L'inchiesta era partita a carico di tre "archeologi" fai da te. I carabinieri, supportati dai colleghi del nucleo tutela patrimonio di Venezia, avevano perquisito le abitazioni dei soggetti fermati e identificati nei pressi di castel San Pietro. A casa di due di loro venne trovato un piccolo tesoro di oggetti antichi. Molti di questi vennero posti sotto sequestro per una più attenta valutazione. C'era anche una preziosa collezione di monete antiche sequestrata al sessantenne della Valsugana. In totale erano 385 monete, di epoche diverse: si andava dal periodo romano repubblicano fino ai tempi moderni. La collezione vale circa 60 mila euro, ma la stessa Soprintendenza ha riconosciuto che era detenuta regolarmente. Le monete erano state in parte ricevute in eredità dall'indagato da suo padre, in parte erano state acquistate sul mercato delle antichità. Le contestazioni a carico di F. E. sulle monete sono state archiviate dalla procura e la collezione è stata restituita.
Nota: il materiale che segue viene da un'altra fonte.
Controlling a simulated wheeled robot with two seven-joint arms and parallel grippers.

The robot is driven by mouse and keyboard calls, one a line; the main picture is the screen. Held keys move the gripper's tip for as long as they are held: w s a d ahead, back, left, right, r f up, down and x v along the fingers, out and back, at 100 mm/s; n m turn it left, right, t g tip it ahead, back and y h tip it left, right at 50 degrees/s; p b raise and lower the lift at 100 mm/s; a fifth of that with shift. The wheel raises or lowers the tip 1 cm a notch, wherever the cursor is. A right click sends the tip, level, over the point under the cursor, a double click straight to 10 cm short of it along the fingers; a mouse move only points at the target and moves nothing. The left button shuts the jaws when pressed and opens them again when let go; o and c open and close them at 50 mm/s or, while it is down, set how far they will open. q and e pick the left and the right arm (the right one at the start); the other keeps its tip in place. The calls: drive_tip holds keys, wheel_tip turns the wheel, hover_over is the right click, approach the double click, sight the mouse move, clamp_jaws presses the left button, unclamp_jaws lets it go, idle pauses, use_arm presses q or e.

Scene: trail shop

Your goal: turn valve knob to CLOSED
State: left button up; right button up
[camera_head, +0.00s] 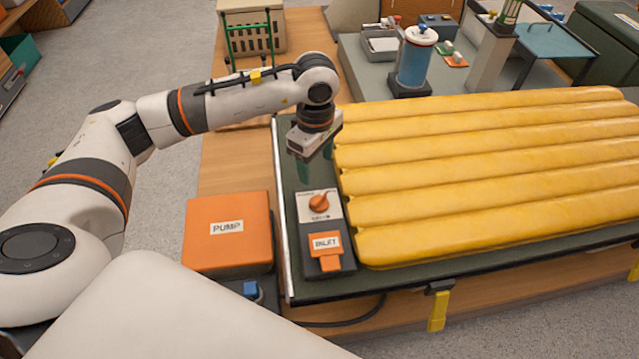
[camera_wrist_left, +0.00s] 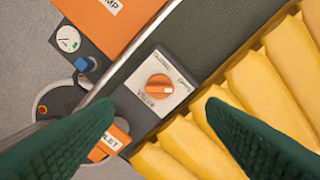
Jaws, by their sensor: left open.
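The orange valve knob (camera_head: 319,202) sits on a light plate on a dark block at the left end of the yellow air mattress (camera_head: 480,170). In the left wrist view the knob (camera_wrist_left: 159,86) lies ahead of and between my fingers, with a white mark on its right side. Lettering rings the plate, too small to read surely. An orange inlet tab (camera_head: 327,248) is just in front of the knob. My left gripper (camera_head: 303,172) is open and empty, above and slightly behind the knob, apart from it. Its green fingers also show in the left wrist view (camera_wrist_left: 145,118). My right gripper is not in view.
An orange pump box (camera_head: 228,230) stands left of the valve block, with a gauge (camera_wrist_left: 68,40) and a blue fitting (camera_head: 252,290). A blue cylinder (camera_head: 416,58) and a crate (camera_head: 250,30) stand farther back. Bare wood (camera_head: 232,165) lies left of the mat.

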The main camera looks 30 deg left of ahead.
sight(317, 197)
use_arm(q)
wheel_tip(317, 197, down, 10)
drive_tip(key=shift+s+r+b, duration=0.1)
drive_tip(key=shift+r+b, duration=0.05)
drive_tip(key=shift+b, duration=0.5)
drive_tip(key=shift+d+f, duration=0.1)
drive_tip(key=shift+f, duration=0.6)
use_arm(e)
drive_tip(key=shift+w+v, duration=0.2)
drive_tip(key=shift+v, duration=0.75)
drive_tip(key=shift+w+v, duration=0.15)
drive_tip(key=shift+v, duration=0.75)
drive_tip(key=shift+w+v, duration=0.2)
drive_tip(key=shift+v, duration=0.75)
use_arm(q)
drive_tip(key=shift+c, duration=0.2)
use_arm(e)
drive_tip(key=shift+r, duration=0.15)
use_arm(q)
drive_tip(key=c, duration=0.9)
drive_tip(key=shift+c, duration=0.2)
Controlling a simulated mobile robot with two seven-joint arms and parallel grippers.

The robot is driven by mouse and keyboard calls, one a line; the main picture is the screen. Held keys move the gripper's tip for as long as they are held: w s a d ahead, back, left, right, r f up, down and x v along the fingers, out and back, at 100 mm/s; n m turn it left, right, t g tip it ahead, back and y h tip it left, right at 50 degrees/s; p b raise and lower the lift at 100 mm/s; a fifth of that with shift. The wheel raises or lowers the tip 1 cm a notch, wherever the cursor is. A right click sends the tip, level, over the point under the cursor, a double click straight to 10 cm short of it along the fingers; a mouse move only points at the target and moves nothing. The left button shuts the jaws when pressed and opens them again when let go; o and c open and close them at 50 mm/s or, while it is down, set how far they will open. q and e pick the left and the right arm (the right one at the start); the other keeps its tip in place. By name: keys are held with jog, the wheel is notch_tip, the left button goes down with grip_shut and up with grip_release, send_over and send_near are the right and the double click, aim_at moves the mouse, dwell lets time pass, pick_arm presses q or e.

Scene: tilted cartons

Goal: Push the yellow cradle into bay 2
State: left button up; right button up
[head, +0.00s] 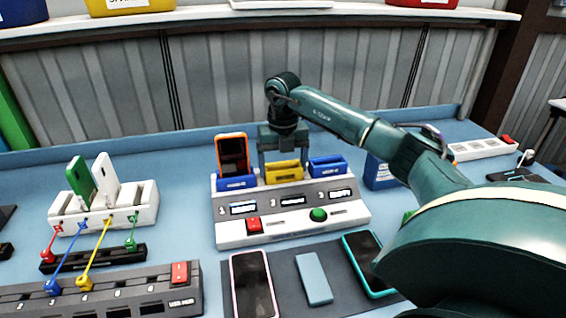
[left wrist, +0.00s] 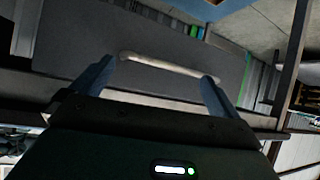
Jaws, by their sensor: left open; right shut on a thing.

Restano però moltissimi reperti storici su cui si fonda l'accusa di impossessamento di beni dello Stato (un delitto punito con pena fino a tre anni di reclusione). Ecco qualche esempio dei reperti citati nel capo di imputazione. A carico di D.C: «3 pietre focaie XVI-XIX secolo; 9 ferri di cavallo la cui datazione può partire dall'epoca medioevale; 6 campanelli da bestiame in ferro di epoca medioevale, una accetta leva chiodi in ferro, una scure in ferro e un'ascia in ferro con taglio orizzontale di epoca medioevale, 38 frammenti di recipienti in ceramica graffita e dipinta, manufatti di vasta distribuzione prodotti tra il XIV e il XVI secolo; tre recipienti frammentari in ferro e tre manici frammentari in ferro dell'età protostorica. Ancor più impressionante la collezione contestata a F. E.: 3 fibule in bronzo a croce del tipo Zwiebelknopffibel IV secolo d. C.; un bronzetto di piccole dimensioni raffigurante Iside Fortuna con cornucopia di epoca romana, I-II secolo d. C.; ascia in ferro con immanicatura a codolo rettangolare, datazione seconda età del Ferro (metà VI-I sec. a.C.; sigillo di Marquard vom Stein»).

Secondo la difesa parte di questi oggetti in realtà sono copie perfette realizzate dallo stesso imputato (la consulenza per valutare i "falsi" è stata affidata al commerciante d'arte antica Paolo Pamelin). Altra parte invece sarebbe stata detenuta legittimamente.